Task requirements:
Reproduce the lines from the one bearing "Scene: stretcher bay" through the one bearing "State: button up", inclusive. Copy them exactly; include no other line.

Material to process:
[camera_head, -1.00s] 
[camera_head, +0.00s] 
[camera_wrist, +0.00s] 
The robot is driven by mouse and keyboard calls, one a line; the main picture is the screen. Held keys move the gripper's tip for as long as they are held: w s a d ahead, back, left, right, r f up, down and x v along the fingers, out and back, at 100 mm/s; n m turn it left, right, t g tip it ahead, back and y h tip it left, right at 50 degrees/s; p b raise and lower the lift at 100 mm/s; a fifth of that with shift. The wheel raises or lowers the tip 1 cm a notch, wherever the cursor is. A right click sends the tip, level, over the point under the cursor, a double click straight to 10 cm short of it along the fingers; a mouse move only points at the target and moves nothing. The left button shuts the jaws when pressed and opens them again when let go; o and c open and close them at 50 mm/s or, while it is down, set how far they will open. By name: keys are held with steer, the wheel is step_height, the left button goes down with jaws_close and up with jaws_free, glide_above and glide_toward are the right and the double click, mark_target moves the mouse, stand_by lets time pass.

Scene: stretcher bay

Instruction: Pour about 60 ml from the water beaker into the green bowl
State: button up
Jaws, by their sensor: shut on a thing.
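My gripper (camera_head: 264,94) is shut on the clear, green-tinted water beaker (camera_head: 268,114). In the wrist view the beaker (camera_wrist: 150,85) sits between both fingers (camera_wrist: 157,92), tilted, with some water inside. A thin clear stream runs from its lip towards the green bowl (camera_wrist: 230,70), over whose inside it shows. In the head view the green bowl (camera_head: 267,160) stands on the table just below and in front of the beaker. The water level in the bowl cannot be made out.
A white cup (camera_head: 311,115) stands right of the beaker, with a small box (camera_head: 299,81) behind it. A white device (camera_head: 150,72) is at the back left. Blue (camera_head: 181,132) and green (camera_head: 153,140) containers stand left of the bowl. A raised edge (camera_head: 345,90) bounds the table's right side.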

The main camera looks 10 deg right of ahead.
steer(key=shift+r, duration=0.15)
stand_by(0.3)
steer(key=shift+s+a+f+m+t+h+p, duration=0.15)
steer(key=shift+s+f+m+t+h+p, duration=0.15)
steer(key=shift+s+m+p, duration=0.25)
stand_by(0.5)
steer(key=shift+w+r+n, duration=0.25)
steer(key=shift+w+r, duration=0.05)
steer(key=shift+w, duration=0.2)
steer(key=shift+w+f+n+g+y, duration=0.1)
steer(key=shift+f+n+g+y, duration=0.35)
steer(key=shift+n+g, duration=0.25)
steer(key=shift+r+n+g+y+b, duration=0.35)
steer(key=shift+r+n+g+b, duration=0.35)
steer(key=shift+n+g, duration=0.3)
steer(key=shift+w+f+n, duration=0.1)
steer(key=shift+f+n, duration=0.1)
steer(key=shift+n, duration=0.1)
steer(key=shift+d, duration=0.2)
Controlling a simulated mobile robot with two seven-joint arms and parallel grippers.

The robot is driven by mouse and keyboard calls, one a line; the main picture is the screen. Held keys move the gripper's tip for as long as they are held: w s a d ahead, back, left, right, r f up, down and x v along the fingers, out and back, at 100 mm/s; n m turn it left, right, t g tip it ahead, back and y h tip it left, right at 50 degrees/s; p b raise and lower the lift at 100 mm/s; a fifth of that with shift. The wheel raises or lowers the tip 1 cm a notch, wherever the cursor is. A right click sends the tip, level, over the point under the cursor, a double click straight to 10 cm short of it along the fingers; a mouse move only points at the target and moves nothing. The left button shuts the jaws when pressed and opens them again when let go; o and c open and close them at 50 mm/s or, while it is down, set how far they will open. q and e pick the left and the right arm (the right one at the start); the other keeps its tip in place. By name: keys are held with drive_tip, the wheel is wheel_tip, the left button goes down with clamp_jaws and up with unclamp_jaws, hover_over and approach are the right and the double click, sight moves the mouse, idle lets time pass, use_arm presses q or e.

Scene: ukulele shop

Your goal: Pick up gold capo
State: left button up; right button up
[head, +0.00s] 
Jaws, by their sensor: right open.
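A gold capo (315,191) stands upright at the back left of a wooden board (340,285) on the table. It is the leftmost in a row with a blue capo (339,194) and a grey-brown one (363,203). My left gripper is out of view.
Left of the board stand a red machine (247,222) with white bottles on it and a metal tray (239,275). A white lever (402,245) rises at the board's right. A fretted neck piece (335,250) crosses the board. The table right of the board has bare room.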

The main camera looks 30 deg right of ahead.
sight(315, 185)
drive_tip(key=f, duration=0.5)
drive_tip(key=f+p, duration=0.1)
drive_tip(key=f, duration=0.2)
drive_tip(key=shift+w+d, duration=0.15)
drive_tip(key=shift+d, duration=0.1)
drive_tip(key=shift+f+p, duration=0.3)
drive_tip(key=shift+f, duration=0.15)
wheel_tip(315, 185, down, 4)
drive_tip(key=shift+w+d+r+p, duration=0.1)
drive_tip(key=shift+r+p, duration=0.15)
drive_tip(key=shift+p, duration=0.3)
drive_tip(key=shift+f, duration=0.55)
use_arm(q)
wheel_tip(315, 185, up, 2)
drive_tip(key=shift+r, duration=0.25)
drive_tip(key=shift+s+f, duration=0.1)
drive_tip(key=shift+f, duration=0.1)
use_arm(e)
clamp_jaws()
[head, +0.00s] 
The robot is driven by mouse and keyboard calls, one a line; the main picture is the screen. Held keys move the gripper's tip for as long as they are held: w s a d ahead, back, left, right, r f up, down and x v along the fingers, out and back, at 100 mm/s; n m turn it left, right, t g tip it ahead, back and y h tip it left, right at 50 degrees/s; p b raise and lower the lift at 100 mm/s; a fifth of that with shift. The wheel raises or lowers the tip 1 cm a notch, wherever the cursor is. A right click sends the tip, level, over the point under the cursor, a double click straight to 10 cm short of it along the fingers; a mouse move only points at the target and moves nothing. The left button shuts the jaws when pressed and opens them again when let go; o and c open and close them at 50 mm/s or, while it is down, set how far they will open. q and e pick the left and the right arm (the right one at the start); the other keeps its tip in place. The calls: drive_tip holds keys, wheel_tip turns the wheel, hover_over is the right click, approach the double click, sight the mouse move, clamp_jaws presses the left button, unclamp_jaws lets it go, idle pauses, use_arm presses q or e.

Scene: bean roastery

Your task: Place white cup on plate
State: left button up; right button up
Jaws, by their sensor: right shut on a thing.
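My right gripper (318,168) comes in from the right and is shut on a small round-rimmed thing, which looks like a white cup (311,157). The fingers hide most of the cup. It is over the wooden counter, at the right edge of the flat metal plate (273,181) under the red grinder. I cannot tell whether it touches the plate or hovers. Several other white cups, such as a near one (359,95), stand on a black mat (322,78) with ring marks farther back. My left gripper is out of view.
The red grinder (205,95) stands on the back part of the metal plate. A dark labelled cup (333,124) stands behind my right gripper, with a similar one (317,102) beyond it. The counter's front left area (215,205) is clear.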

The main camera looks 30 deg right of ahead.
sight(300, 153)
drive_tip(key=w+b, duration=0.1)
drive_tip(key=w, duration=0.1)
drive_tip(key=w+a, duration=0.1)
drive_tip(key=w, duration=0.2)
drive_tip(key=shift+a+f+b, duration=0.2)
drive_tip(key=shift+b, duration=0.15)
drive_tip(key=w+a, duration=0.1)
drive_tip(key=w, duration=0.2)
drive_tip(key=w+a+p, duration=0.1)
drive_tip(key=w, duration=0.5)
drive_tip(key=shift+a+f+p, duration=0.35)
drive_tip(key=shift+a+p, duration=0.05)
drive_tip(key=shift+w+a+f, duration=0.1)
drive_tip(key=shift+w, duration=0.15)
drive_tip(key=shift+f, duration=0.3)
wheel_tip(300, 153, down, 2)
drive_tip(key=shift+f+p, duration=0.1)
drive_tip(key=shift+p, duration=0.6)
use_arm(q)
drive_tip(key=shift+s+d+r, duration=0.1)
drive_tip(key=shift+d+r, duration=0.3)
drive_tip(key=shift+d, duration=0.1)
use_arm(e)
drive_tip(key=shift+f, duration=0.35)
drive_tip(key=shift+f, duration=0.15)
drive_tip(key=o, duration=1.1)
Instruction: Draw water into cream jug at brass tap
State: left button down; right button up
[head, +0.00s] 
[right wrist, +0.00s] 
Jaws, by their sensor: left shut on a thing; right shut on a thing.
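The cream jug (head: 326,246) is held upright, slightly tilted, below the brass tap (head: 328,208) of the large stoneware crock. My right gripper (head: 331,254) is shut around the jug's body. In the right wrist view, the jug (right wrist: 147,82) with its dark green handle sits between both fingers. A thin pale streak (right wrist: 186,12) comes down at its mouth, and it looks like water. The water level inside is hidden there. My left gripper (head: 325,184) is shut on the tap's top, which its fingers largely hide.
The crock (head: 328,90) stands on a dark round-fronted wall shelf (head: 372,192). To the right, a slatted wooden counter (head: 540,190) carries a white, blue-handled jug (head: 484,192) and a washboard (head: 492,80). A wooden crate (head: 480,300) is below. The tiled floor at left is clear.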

Response to this task:
Scene: stretcher bay

Instruction: Pour about 60 ml from the water beaker into the green bowl
State: button up

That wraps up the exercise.